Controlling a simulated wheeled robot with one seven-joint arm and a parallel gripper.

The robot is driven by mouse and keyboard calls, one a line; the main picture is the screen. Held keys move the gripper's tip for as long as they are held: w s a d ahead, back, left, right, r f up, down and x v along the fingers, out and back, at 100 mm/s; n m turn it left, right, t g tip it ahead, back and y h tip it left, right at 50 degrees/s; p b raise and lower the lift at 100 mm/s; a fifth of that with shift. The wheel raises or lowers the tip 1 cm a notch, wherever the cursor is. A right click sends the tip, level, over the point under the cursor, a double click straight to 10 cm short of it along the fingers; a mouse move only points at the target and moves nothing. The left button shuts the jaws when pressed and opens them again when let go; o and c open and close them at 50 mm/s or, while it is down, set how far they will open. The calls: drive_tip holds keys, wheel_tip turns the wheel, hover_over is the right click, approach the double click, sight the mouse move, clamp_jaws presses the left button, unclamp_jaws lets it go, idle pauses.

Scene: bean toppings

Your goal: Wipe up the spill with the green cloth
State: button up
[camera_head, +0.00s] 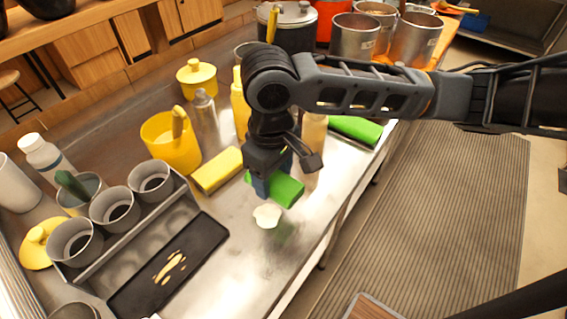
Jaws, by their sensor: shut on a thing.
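My gripper (278,172) hangs over the metal counter in the head view, shut on a green cloth (287,191) that looks like a folded block. The cloth appears to be just above the counter; whether it touches the surface is hard to tell. A small whitish spill (267,216) lies on the counter just in front of the cloth. A yellowish streaky patch (169,267) lies on a black tray (207,236) at the lower left. A second green cloth (356,130) lies behind and to the right, near the counter's right edge.
A yellow sponge-like block (217,169) lies left of my gripper. A yellow container (170,143), a grey bottle (205,112) and a yellow bottle (239,105) stand behind it. A rack of grey cups (136,230) stands left. The counter (240,275) in front is clear.

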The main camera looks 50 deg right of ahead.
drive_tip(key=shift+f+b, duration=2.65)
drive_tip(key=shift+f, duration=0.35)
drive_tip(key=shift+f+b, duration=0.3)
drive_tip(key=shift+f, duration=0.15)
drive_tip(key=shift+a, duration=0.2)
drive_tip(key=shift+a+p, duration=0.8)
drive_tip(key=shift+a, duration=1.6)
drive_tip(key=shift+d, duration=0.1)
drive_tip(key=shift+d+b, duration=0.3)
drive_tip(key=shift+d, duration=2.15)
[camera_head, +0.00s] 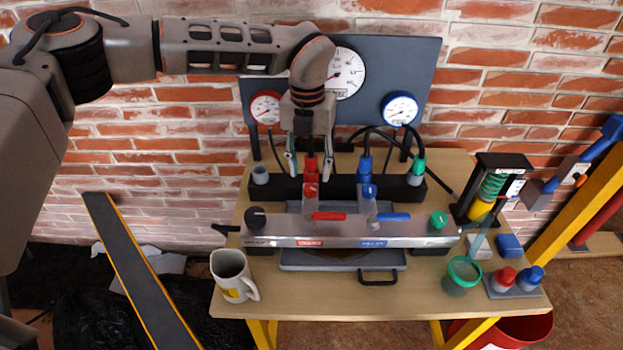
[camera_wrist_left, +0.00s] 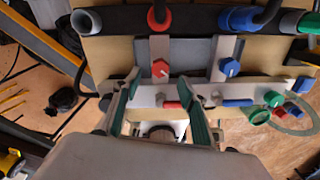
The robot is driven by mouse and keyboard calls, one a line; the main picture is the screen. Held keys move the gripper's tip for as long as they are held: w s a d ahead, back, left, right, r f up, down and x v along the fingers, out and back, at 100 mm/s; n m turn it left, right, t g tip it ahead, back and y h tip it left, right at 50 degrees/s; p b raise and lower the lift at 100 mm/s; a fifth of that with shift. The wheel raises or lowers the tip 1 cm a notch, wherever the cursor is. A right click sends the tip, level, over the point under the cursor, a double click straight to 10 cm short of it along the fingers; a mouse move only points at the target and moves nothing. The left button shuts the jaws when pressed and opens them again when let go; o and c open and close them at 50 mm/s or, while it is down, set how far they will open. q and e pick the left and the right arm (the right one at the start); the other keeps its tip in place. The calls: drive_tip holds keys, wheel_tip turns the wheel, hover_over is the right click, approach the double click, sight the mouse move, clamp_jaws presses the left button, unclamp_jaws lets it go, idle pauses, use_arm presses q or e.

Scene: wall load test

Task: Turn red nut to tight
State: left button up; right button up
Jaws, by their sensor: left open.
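A red nut-like fitting (camera_head: 311,167) sits on the black rear bar; it also shows at the top of the left wrist view (camera_wrist_left: 157,18). A red knob (camera_head: 311,190) with a pale mark is in front of it on a grey strip; it also shows in the left wrist view (camera_wrist_left: 160,68). I cannot tell for sure which of the two is the task's nut. My left gripper (camera_head: 311,168) points down over the red parts, its fingers apart on either side. In the left wrist view its green-padded fingers (camera_wrist_left: 162,82) are open with nothing between the tips. My right gripper is not in view.
A metal rail with a red handle (camera_head: 329,216) and a blue handle (camera_head: 393,217) lies in front. A blue fitting (camera_head: 365,166) stands to the right. Gauges hang on the board (camera_head: 410,62) behind. A mug (camera_head: 231,275) and green cup (camera_head: 462,276) stand near the front.

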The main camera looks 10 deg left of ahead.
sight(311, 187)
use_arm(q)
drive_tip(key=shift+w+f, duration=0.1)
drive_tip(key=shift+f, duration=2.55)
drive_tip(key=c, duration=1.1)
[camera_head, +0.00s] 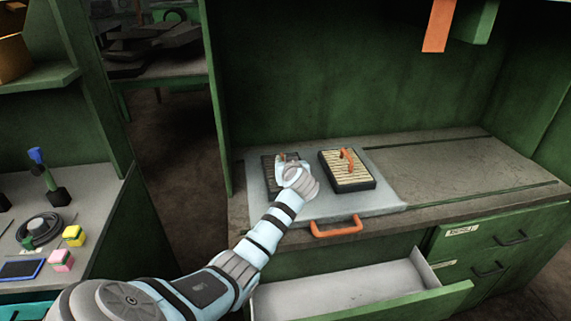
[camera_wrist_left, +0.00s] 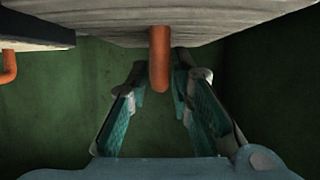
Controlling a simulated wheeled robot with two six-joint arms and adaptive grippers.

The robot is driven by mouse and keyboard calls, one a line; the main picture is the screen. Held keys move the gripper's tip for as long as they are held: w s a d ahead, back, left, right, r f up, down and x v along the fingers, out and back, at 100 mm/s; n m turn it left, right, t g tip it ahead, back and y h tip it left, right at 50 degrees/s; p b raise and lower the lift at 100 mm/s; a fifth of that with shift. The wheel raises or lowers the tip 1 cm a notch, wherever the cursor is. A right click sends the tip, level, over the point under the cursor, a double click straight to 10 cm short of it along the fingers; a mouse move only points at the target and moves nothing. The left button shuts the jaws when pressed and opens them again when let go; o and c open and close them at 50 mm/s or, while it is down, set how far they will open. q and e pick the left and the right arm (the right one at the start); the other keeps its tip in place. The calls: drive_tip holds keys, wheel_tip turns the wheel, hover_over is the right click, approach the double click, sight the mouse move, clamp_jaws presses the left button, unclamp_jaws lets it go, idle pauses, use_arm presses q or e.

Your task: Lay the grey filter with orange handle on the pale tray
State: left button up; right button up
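The grey filter with orange handle (camera_head: 268,176) is at the left end of the pale tray (camera_head: 345,204) in the head view, mostly hidden behind my left gripper (camera_head: 292,163). In the left wrist view, its grey ridged face (camera_wrist_left: 110,28) fills the top, and its orange handle (camera_wrist_left: 159,62) sticks out toward the fingers. My left gripper (camera_wrist_left: 163,88) has one finger on each side of this handle, with narrow gaps visible. It looks open. Whether the filter touches the tray is hidden. My right gripper is not in view.
A second filter with cream pleats and an orange handle (camera_head: 347,176) lies at the tray's right part. An orange pull handle (camera_head: 336,228) sits at the tray's front edge. Below, an open drawer (camera_head: 340,291) sticks out. The bench top (camera_head: 470,165) to the right is clear.

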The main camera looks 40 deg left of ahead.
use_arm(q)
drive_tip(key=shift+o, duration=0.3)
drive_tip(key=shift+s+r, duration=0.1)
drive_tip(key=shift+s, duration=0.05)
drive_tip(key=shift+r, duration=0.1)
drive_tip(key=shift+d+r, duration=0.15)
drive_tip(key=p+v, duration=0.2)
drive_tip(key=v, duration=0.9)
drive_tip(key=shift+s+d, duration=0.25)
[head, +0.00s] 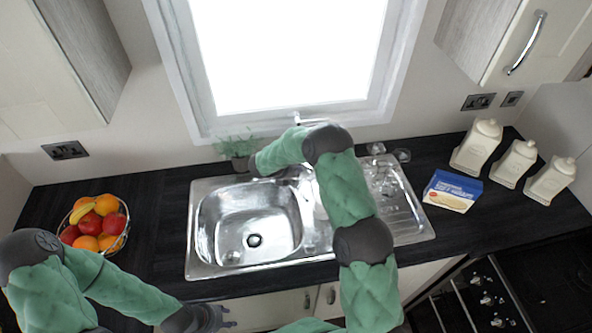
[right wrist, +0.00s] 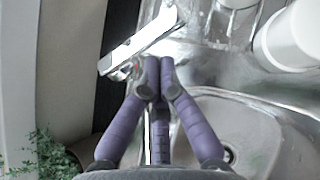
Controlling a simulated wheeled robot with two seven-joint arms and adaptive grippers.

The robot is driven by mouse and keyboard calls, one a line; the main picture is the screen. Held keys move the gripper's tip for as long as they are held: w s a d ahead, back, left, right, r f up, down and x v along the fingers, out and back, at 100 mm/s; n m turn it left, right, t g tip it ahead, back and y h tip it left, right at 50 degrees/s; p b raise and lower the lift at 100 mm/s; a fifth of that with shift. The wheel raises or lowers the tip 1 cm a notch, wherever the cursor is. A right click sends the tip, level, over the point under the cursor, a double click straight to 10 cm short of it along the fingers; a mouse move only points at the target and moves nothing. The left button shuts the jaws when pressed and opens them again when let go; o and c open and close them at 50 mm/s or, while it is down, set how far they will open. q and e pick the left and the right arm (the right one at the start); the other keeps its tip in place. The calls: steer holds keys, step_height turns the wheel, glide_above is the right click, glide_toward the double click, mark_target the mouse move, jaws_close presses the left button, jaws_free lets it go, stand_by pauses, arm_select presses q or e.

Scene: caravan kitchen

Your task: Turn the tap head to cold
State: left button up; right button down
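The chrome tap head with its flat lever (right wrist: 142,42) shows in the right wrist view, at the back edge of the sink. In the head view my right arm hides most of the tap. My right gripper (right wrist: 158,72) has its purple fingers drawn together, tips side by side just below the lever. I see nothing held between them, and cannot tell whether they touch the tap. In the head view the right fingers are hidden. My left gripper (head: 222,316) is low, in front of the cupboard fronts; its finger opening is unclear.
The steel sink (head: 205,262) lies under my right arm. A white round object (right wrist: 292,38) stands on the drainer. A plant (head: 236,147) is left of the tap area. A fruit bowl (head: 112,250), blue-white box (head: 452,190) and white canisters (head: 476,146) stand on the worktop.

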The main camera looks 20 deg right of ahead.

※

> [Written problem] Filter the entries and copy out every line with the word "wheeled".

> [Exercise answer]
Controlling a simulated wheeled robot with one seven-joint arm and a parallel gripper.
Controlling a simulated wheeled robot with two six-joint arms and adaptive grippers.
Controlling a simulated wheeled robot with two seven-joint arms and adaptive grippers.

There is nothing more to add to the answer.